Key risk areas in continuation fund deals are valuation mismatch, information asymmetry, incentive misalignment, and process integrity. In this case, ADIC alleges EMG has undervalued Ascent in the CV deal compared to external valuation, misled LPs about exit alternatives, and rushed the approval process—claims EMG disputes but has agreed to stall while the issues are adjudicated.
From EMG’s perspective, the continuation vehicle allows it to increase ownership, reset fees and carry economics, and manage the asset over a longer horizon—potentially generating higher returns if Ascent’s natural gas assets in Ohio’s Utica shale appreciate. But LPs counter that the commercial conditions (e.g., external buyers, IPO pipeline) may not support the higher valuations or exit opportunities being claimed. ADIC’s insistence on launching a formal sale process illustrates a counter-strategy to force market discipline.

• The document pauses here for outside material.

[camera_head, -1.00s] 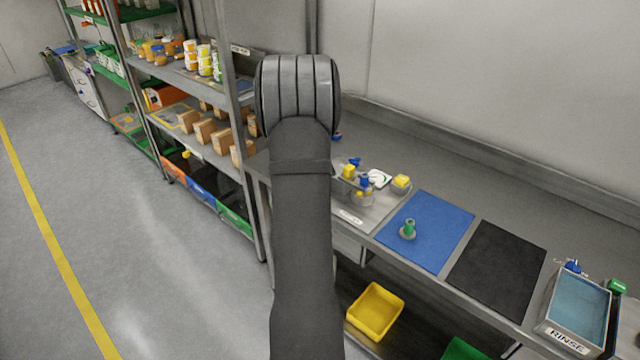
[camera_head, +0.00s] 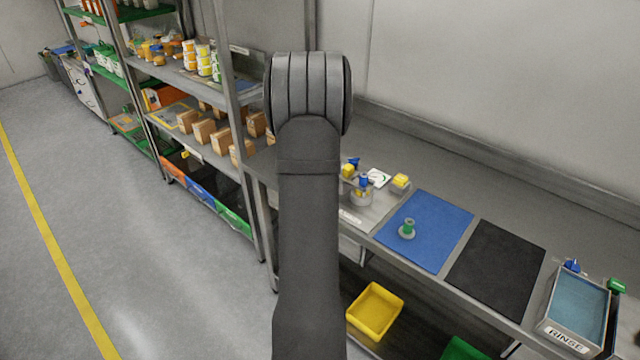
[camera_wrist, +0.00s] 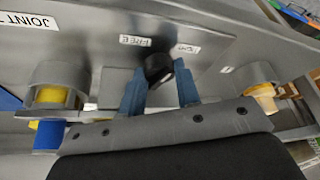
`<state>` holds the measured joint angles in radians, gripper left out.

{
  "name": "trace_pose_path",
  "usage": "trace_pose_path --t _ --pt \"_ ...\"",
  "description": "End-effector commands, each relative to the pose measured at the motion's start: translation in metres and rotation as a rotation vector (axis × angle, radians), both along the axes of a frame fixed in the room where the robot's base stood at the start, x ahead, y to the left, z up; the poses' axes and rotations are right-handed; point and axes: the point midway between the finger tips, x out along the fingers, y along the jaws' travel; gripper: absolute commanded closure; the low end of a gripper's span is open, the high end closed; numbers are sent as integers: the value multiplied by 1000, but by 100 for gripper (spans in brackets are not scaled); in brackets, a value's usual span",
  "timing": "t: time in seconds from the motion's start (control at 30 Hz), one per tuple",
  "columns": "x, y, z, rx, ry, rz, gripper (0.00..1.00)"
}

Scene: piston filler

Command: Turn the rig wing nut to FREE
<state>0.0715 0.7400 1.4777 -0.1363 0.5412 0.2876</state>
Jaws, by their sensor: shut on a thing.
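In the wrist view, the wing nut (camera_wrist: 157,68) shows as a dark, rounded knob on a grey metal panel (camera_wrist: 90,45). A FREE label (camera_wrist: 135,40) is on the panel just to the left of the nut. A second label (camera_wrist: 186,48), too small to read, is just to its right. My gripper (camera_wrist: 160,82) has its two blue-grey fingers on either side of the nut and is shut on it. The nut's exact pointing direction is hard to tell. In the head view, my arm hides the gripper and nut.
A blue block (camera_wrist: 48,136) is at the left. On the bench are a blue mat (camera_head: 440,225), a black mat (camera_head: 497,268) and a rinse tray (camera_head: 575,308).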

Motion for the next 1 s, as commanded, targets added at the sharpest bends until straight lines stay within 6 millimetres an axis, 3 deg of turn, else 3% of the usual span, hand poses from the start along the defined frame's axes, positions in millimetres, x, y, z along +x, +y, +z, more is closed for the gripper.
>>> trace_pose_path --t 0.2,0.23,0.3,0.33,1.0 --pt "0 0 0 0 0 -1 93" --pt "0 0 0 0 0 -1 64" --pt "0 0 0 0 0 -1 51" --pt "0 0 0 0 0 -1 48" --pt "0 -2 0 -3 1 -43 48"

Broader market data corroborate that CV deals are now a meaningful share of exit activity: in H1 2025 CVs accounted for approximately 19 % of all PE asset sales, totaling around US$41 billion, a sharp jump versus previous years. These figures explain why LPs are increasingly scrutinizing the structure, governance and fairness of such transactions.
Strategically, firms considering continuation vehicles must ensure robust governance: clear disclosure, fairness opinions based on sound assumptions, independent LP advisory committees (LPACs), and consideration of outside exit options. Failure in these dimensions can lead to litigation, reputational harm, or regulatory intervention.
Open questions remain: whether external buyers or IPO investors were realistically viable; whether EMG’s valuation assumptions were inflated or conservative; what form the arbitrator’s decision will take; and whether this case will set precedents that reshape the market norms for CV deals.
Supporting Notes
- ADIC filed suit in Delaware Court of Chancery on November 26, 2025, against EMG and its affiliates over the proposed sale of Ascent Resources to a sister fund, alleging conflicts of interest and undervaluation.
- EMG’s continuation fund values Ascent at ~US$5.5 billion; several LPs believe including debt, value exceeds US$7 billion.
- The proposed pay‐out for LPs would be made over two years, reducing present value compared to upfront payment.
- EMG has agreed to delay closing the transaction until at least late February 2026, allowing review by a commercial arbiter under court oversight.
- Mason Capital issued an all-cash proposal to acquire all outstanding units at a superior price to EMG’s deal, requesting a Special Committee and a 45-day go-shop period to solicit competing bids.
- Continuation fund or GP‐led secondary deals represent about 19 % of all PE asset sales in H1 2025, totaling about US$41 billion, up from lower volumes in previous years.
- EMG’s recent funds have achieved net returns of 10 % or less; the firm has not raised a new flagship private equity fund since 2019, although closed a US$1.1 billion continuation fund earlier in 2025 for midstream assets.